Return each entry exactly, with none missing.
======== Record list ========
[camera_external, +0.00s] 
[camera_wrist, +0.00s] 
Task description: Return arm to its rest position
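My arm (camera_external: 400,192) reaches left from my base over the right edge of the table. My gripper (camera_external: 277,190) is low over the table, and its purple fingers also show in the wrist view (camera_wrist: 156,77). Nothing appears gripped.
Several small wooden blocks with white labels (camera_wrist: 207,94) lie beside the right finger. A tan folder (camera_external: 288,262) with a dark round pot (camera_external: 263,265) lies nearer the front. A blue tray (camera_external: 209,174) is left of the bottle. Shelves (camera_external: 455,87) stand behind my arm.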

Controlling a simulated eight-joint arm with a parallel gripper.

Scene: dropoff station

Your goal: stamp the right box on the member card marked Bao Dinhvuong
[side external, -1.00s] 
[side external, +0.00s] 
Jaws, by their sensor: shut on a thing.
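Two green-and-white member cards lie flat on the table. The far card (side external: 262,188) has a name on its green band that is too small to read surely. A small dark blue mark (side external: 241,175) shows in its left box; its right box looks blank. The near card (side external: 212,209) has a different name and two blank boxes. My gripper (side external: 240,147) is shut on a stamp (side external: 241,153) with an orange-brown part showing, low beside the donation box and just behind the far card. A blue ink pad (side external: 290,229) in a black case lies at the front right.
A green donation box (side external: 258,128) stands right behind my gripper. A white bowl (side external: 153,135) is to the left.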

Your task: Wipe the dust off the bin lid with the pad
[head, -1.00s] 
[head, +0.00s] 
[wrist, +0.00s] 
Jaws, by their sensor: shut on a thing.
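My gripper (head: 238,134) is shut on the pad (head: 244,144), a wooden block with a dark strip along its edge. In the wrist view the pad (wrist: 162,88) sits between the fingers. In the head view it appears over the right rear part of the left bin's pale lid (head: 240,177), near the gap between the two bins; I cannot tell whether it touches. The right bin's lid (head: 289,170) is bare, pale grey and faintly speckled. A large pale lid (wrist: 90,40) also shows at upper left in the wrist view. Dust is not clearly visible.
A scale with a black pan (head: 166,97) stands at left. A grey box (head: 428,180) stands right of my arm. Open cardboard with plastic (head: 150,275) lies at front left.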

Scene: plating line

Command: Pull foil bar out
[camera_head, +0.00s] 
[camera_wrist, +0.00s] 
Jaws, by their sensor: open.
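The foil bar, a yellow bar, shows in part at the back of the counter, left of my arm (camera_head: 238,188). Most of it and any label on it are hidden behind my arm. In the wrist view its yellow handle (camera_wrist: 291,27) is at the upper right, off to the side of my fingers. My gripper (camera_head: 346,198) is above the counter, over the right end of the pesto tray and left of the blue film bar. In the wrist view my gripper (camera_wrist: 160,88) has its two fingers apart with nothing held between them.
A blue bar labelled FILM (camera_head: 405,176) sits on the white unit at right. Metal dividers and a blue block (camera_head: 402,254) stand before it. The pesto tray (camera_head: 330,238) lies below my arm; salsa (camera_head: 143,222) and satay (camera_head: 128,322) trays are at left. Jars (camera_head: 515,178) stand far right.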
========
- Solved exercise
[camera_external, +0.00s] 
[camera_wrist, +0.00s] 
Task description: Return arm to its rest position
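My arm (camera_external: 400,192) reaches left from my base over the right edge of the table. My gripper (camera_external: 277,190) is low over the table, and its purple fingers also show in the wrist view (camera_wrist: 156,77). Nothing appears gripped.
Several small wooden blocks with white labels (camera_wrist: 207,94) lie beside the right finger. A tan folder (camera_external: 288,262) with a dark round pot (camera_external: 263,265) lies nearer the front. A blue tray (camera_external: 209,174) is left of the bottle. Shelves (camera_external: 455,87) stand behind my arm.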

Controlling a simulated eight-joint arm with a parallel gripper.

Scene: dropoff station

Your goal: stamp the right box on the member card marked Bao Dinhvuong
[side external, -1.00s] 
[side external, +0.00s] 
Jaws, by their sensor: shut on a thing.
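Two green-and-white member cards lie flat on the table. The far card (side external: 262,188) has a name on its green band that is too small to read surely. A small dark blue mark (side external: 241,175) shows in its left box; its right box looks blank. The near card (side external: 212,209) has a different name and two blank boxes. My gripper (side external: 240,147) is shut on a stamp (side external: 241,153) with an orange-brown part showing, low beside the donation box and just behind the far card. A blue ink pad (side external: 290,229) in a black case lies at the front right.
A green donation box (side external: 258,128) stands right behind my gripper. A white bowl (side external: 153,135) is to the left.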

Your task: Wipe the dust off the bin lid with the pad
[head, -1.00s] 
[head, +0.00s] 
[wrist, +0.00s] 
Jaws, by their sensor: shut on a thing.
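My gripper (head: 238,134) is shut on the pad (head: 244,144), a wooden block with a dark strip along its edge. In the wrist view the pad (wrist: 162,88) sits between the fingers. In the head view it appears over the right rear part of the left bin's pale lid (head: 240,177), near the gap between the two bins; I cannot tell whether it touches. The right bin's lid (head: 289,170) is bare, pale grey and faintly speckled. A large pale lid (wrist: 90,40) also shows at upper left in the wrist view. Dust is not clearly visible.
A scale with a black pan (head: 166,97) stands at left. A grey box (head: 428,180) stands right of my arm. Open cardboard with plastic (head: 150,275) lies at front left.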

Scene: plating line

Command: Pull foil bar out
[camera_head, +0.00s] 
[camera_wrist, +0.00s] 
Jaws, by their sensor: open.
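The foil bar, a yellow bar, shows in part at the back of the counter, left of my arm (camera_head: 238,188). Most of it and any label on it are hidden behind my arm. In the wrist view its yellow handle (camera_wrist: 291,27) is at the upper right, off to the side of my fingers. My gripper (camera_head: 346,198) is above the counter, over the right end of the pesto tray and left of the blue film bar. In the wrist view my gripper (camera_wrist: 160,88) has its two fingers apart with nothing held between them.
A blue bar labelled FILM (camera_head: 405,176) sits on the white unit at right. Metal dividers and a blue block (camera_head: 402,254) stand before it. The pesto tray (camera_head: 330,238) lies below my arm; salsa (camera_head: 143,222) and satay (camera_head: 128,322) trays are at left. Jars (camera_head: 515,178) stand far right.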

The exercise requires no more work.